→ TASK TO COMPLETE
Print only the line with "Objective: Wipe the" and the lines after it, ending with the last line of the material, each exactly as it stands.

→ DATA LINES
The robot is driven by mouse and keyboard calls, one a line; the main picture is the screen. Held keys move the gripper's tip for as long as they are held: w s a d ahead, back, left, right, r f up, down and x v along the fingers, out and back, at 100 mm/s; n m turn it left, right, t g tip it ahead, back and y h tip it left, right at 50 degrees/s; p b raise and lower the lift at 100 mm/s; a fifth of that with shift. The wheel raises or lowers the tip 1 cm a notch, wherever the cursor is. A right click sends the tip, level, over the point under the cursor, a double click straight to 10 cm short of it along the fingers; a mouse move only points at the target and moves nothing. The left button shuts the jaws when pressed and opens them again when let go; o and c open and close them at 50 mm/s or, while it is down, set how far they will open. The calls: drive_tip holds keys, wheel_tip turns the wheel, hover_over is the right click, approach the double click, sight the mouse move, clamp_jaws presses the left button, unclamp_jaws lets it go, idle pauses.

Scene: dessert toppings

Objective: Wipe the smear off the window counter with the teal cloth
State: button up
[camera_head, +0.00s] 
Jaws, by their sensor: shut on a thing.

→ FINISHED EXERCISE
Objective: Wipe the smear off the window counter with the teal cloth
State: button up
[camera_head, +0.00s] 
Jaws, by their sensor: shut on a thing.

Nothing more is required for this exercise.